### [Given records]
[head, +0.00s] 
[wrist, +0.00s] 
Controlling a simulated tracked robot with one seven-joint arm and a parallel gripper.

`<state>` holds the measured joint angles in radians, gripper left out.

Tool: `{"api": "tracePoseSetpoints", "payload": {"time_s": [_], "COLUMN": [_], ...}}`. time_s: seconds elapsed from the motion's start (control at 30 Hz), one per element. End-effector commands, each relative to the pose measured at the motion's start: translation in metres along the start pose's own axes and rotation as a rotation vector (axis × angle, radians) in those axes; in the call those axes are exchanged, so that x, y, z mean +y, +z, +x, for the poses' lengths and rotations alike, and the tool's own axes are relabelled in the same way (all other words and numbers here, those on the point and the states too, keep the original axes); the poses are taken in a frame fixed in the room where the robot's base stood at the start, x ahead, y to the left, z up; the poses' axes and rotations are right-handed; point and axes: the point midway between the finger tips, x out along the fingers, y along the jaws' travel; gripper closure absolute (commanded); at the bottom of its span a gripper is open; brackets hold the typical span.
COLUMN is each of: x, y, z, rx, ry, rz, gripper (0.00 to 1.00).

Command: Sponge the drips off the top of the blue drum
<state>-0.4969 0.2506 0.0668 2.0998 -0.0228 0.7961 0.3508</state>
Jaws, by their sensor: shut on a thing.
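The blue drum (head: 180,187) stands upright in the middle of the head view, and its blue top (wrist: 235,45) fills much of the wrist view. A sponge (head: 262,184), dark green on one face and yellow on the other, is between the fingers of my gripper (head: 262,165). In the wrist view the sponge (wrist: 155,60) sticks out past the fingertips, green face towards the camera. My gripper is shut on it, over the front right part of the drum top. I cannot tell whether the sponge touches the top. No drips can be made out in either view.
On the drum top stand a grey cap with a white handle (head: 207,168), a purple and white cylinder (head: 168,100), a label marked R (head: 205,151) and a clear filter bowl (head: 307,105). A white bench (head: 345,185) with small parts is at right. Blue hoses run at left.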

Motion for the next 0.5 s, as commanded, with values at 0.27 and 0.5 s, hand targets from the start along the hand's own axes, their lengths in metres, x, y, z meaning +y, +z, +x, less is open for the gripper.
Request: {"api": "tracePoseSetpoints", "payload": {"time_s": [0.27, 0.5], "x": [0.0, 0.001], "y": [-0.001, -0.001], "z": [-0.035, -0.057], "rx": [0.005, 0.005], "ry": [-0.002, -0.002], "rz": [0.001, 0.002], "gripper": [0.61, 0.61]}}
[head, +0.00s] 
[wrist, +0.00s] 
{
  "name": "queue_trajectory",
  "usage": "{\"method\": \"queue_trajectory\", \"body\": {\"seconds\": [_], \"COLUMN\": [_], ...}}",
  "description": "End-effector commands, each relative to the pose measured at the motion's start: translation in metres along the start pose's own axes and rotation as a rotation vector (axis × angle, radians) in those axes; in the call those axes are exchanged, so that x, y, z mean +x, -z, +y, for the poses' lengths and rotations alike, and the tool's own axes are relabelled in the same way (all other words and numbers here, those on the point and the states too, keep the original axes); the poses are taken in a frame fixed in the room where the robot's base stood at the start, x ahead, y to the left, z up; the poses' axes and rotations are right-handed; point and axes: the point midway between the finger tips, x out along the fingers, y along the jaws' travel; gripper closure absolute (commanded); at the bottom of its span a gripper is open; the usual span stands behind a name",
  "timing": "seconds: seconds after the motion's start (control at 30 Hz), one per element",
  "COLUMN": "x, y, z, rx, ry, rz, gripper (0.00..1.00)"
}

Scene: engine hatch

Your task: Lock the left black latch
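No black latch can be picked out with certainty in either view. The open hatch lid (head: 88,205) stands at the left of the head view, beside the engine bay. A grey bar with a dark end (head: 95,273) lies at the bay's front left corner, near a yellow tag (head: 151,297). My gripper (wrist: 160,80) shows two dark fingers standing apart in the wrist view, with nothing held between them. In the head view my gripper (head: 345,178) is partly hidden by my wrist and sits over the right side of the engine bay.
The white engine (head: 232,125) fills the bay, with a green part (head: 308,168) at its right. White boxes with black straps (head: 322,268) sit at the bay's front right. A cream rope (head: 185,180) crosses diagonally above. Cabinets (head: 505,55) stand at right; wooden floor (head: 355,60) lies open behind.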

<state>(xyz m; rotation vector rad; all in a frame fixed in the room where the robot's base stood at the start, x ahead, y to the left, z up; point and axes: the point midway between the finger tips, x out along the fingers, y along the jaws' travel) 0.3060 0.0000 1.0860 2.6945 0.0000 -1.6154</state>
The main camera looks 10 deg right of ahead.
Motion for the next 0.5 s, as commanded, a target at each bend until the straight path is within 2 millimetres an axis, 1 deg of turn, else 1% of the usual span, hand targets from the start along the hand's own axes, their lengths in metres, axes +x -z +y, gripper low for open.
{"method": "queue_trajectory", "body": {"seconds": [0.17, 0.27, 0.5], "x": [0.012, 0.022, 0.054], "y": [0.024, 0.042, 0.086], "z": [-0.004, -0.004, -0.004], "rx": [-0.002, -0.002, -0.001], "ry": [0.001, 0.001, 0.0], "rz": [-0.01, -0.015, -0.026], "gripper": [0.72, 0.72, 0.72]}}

### [Work to complete]
Transcribe every entry exactly, omitting nothing.

### [Result for this task]
[head, +0.00s] 
[wrist, +0.00s] 
Controlling a simulated tracked robot with one seven-joint arm and a parallel gripper.

`<state>` holds the measured joint angles in radians, gripper left out.

Tool: `{"api": "tracePoseSetpoints", "payload": {"time_s": [_], "COLUMN": [_], ...}}`. time_s: seconds elapsed from the motion's start (control at 30 Hz), one per element. End-effector commands, each relative to the pose measured at the motion's start: translation in metres along the start pose's own axes and rotation as a rotation vector (axis × angle, radians) in those axes; in the call those axes are exchanged, so that x, y, z mean +y, +z, +x, for the poses' lengths and rotations alike, and the tool's own axes are relabelled in the same way (all other words and numbers here, those on the point and the states too, keep the original axes); the poses are taken in a frame fixed in the room where the robot's base stood at the start, x ahead, y to the left, z up; the poses' axes and rotations are right-handed; point and axes: the point midway between the finger tips, x out along the fingers, y along the jaws' travel; gripper closure absolute (commanded); at the bottom of its span a gripper is open; brackets hold the typical span.
COLUMN is each of: x, y, z, rx, ry, rz, gripper (0.00 to 1.00).

Command: Sponge the drips off the top of the blue drum
<state>-0.4969 0.2506 0.0668 2.0998 -0.0228 0.7961 0.3508</state>
Jaws, by their sensor: shut on a thing.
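The blue drum (head: 180,187) stands upright in the middle of the head view, and its blue top (wrist: 235,45) fills much of the wrist view. A sponge (head: 262,184), dark green on one face and yellow on the other, is between the fingers of my gripper (head: 262,165). In the wrist view the sponge (wrist: 155,60) sticks out past the fingertips, green face towards the camera. My gripper is shut on it, over the front right part of the drum top. I cannot tell whether the sponge touches the top. No drips can be made out in either view.
On the drum top stand a grey cap with a white handle (head: 207,168), a purple and white cylinder (head: 168,100), a label marked R (head: 205,151) and a clear filter bowl (head: 307,105). A white bench (head: 345,185) with small parts is at right. Blue hoses run at left.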

Motion for the next 0.5 s, as commanded, with values at 0.27 and 0.5 s, hand targets from the start along the hand's own axes, their lengths in metres, x, y, z meaning +y, +z, +x, less is open for the gripper.
Request: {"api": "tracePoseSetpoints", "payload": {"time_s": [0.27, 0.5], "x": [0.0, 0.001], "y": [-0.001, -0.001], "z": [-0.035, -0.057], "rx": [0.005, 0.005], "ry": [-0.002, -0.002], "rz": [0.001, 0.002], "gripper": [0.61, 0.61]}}
[head, +0.00s] 
[wrist, +0.00s] 
{
  "name": "queue_trajectory",
  "usage": "{\"method\": \"queue_trajectory\", \"body\": {\"seconds\": [_], \"COLUMN\": [_], ...}}",
  "description": "End-effector commands, each relative to the pose measured at the motion's start: translation in metres along the start pose's own axes and rotation as a rotation vector (axis × angle, radians) in those axes; in the call those axes are exchanged, so that x, y, z mean +x, -z, +y, for the poses' lengths and rotations alike, and the tool's own axes are relabelled in the same way (all other words and numbers here, those on the point and the states too, keep the original axes); the poses are taken in a frame fixed in the room where the robot's base stood at the start, x ahead, y to the left, z up; the poses' axes and rotations are right-handed; point and axes: the point midway between the finger tips, x out along the fingers, y along the jaws' travel; gripper closure absolute (commanded); at the bottom of its span a gripper is open; the usual span stands behind a name",
  "timing": "seconds: seconds after the motion's start (control at 30 Hz), one per element",
  "COLUMN": "x, y, z, rx, ry, rz, gripper (0.00..1.00)"
}

Scene: engine hatch

Your task: Lock the left black latch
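No black latch can be picked out with certainty in either view. The open hatch lid (head: 88,205) stands at the left of the head view, beside the engine bay. A grey bar with a dark end (head: 95,273) lies at the bay's front left corner, near a yellow tag (head: 151,297). My gripper (wrist: 160,80) shows two dark fingers standing apart in the wrist view, with nothing held between them. In the head view my gripper (head: 345,178) is partly hidden by my wrist and sits over the right side of the engine bay.
The white engine (head: 232,125) fills the bay, with a green part (head: 308,168) at its right. White boxes with black straps (head: 322,268) sit at the bay's front right. A cream rope (head: 185,180) crosses diagonally above. Cabinets (head: 505,55) stand at right; wooden floor (head: 355,60) lies open behind.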

<state>(xyz m; rotation vector rad; all in a frame fixed in the room where the robot's base stood at the start, x ahead, y to the left, z up; point and axes: the point midway between the finger tips, x out along the fingers, y along the jaws' travel) 0.3060 0.0000 1.0860 2.6945 0.0000 -1.6154</state>
The main camera looks 10 deg right of ahead.
Motion for the next 0.5 s, as commanded, a target at each bend until the straight path is within 2 millimetres an axis, 1 deg of turn, else 1% of the usual span, hand targets from the start along the hand's own axes, their lengths in metres, axes +x -z +y, gripper low for open.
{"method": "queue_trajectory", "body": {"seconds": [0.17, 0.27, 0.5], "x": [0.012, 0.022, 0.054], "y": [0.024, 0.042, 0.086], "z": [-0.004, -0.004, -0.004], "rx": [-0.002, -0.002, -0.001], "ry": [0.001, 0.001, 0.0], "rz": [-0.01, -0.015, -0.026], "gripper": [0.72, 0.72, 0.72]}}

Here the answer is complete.